Part of the solution is networking. In the Screen Scoring program, every week the faculty bring in an artist to the class — usually it is a composer, but it can sometimes be an orchestrator, conductor, or someone else working in the industry — who talks about one's experience. At the same time, there are 10 or 12 scoring sessions that the school provides at independent studios in Hollywood, where they use professional musicians, which is a unique feature of the school. "At these sessions, we build in time for the musicians to give feedback to our composers on their conducting, voicings, notation, etc., " Daniel elucidates, which gives the composers not only an opportunity to receive constructive criticism but also to build relationships.

A frequent email the professor gets in his inbox is from a newly admitted applicant who has trouble choosing between two or three schools. When someone is choosing between USC and NYU, which also has an excellent Master's program in film scoring, Carlin's only question is where that person intends to live, work, and build one's future. "If the answer is New York, I say: 'I think ours is a better program, but you would be foolish to study and graduate here and then go to New York and try to compete for jobs with students who already were there for two years networking and building relationships with faculty'," he states. Because faculty are professionals working in the industry, they are positioned to not only hire you when you graduate, but also recommend you to their colleagues, which is why it's crucial that you are impressing your faculty members with your talent, diligence and worthiness.

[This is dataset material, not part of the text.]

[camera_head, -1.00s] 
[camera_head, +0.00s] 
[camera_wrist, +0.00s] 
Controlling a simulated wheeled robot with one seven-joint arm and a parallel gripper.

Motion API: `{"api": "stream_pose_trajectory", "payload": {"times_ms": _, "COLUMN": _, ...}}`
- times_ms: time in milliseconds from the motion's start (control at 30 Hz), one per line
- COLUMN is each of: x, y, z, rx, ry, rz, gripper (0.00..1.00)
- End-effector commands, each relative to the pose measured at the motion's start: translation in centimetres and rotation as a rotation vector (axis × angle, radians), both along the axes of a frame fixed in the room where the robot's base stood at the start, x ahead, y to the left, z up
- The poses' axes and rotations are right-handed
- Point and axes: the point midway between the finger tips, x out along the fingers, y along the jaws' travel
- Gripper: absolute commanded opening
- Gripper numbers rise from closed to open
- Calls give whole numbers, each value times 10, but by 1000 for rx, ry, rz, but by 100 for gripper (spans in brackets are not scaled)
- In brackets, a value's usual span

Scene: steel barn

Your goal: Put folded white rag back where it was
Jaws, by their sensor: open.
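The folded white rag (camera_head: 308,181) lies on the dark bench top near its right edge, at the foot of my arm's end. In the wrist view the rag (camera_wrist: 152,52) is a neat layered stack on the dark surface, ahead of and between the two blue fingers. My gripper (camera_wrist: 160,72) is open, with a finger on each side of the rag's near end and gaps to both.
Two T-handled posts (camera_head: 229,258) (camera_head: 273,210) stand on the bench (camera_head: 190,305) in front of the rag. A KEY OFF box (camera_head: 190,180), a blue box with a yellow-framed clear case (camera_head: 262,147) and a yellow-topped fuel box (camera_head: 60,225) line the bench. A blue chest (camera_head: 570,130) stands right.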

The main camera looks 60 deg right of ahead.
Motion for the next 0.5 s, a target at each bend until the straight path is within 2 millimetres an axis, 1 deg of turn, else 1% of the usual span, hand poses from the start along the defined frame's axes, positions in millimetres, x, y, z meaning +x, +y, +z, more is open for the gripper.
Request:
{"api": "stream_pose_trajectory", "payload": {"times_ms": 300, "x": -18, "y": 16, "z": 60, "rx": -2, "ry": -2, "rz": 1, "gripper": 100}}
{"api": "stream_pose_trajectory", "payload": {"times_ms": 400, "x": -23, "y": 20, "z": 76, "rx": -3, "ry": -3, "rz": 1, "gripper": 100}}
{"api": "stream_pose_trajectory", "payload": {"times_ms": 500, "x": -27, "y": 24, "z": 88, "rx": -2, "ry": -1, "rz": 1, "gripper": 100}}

Thornton screen scoring students also have the opportunity to build connections with students from USC's School of Cinematic Arts, the world's most renowned film school. "If you are a student here, we don't give you any time to be working outside because the other part of our program, which is not for credit, has you collaborating on at least five projects with members of the cinema school across the street. I've had students do as many as16 of such projects, whether they be short live-action or animated films, documentaries, TV pilots, or games. I don't know when these students sleep," Daniel laughs. There also are many examples where a film director developed a relationship with a film composer during their years at university: to cite one, Ludwig Göransson, who composed and won an Academy Award for scoring Black Panther, and Ryan Coogler, who directed the film, met at USC.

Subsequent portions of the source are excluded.